As organisations grow, it tends to become more and more difficult for teams to interact with users, and the overall focus on users can decay as a result. This can be even more challenging in B2B organisations, particularly with complex business models, where the team is further removed from users, and there may be strategic reasons for keeping teams away from users.

Working in a product team, it is critical for you to strive to understand your users. Not only do they determine whether your product succeeds or fails (and therefore whether you continue to have a job), but they are also your best resource. Your best source of learning.

It takes discipline and resilience, but this really is a fight worth fighting if you want to ensure that your team focuses on what matters, and also to ensure that you foster a team of missionaries rather than mercenaries. If a team cannot see users using the product that they spend so much of their time building, then empathy, morale, and motivation will always be lacking.

If you aren’t lucky enough to work in an organisation that has a healthy cadence of user contact, then you can still do something about it. In B2C, then there’s nothing stopping you arranging our own sessions, other than perhaps budget and time. If your product has a wide target market, then that can make it easier to use guerilla tactics to help build up a picture of your users. In B2B, speak to your sales teams. To your account managers. You may be surprised at how simple it actually is to drop in on a sales call, or to make a cameo on a fortnightly account review call to ask a few questions or get feedback on a prototype.

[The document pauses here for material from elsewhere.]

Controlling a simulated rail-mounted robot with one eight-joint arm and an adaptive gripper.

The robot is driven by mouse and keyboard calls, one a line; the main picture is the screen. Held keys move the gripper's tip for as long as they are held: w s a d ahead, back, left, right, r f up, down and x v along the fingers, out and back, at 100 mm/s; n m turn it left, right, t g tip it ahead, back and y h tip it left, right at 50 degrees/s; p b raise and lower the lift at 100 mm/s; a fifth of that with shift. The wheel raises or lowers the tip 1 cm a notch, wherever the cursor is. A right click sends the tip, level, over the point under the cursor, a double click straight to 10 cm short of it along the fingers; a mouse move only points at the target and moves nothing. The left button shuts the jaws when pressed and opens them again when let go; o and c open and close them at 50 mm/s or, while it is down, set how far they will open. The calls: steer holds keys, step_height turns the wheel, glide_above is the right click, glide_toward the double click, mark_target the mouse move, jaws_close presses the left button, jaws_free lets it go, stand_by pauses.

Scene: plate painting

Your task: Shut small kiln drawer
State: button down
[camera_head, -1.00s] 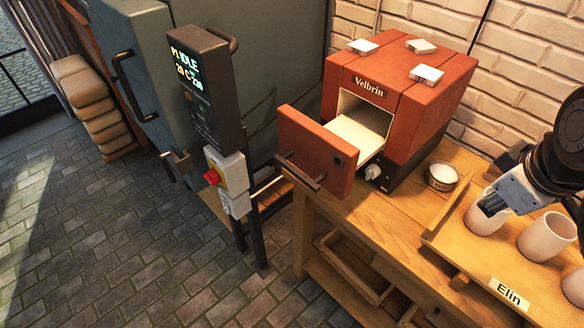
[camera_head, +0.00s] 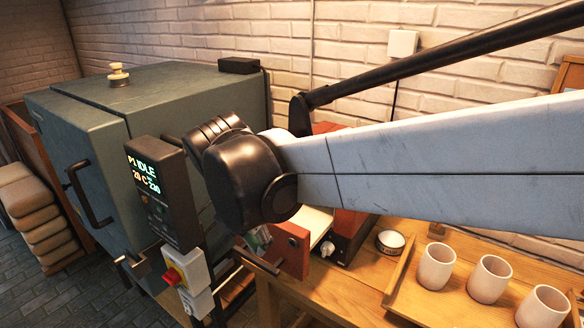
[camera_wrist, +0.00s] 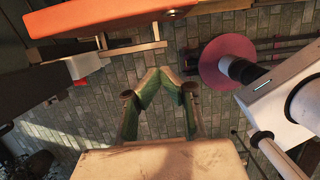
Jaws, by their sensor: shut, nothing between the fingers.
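The small red kiln (camera_head: 352,224) stands on the wooden table, mostly hidden behind my arm in the head view. Its drawer (camera_head: 292,250) is pulled out, with a red front, a dark bar handle (camera_head: 257,262) and a pale inside partly showing. My gripper (camera_head: 256,240) is low in front of the drawer front, near the handle, and partly hidden by my wrist. In the wrist view my gripper (camera_wrist: 159,72) is shut and empty, its green-sided fingers meeting over the paved floor. An orange-red edge, likely the drawer front (camera_wrist: 110,17), crosses the top; contact cannot be told.
The large grey-green kiln (camera_head: 100,130) with its control panel (camera_head: 160,190) stands left of the drawer. A red-yellow switch box (camera_head: 183,272) hangs below the panel. White cups (camera_head: 436,266) and a small bowl (camera_head: 390,241) are on the table at right.

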A lot of the usage data guidance applies here also. Usage data and user research go hand-in-hand, and you can often make do with one where the other is lacking.

In summary

Practically every practitioner, team, organisation, and product is under constraints. Some can be bent. Some can be broken. Others persist. The real skill comes in identifying and managing them, whilst all the time pushing your product forwards. It takes adaptability, guile, and persistence, but it’s a challenge you’ll need to take on if you want to build a truly great product.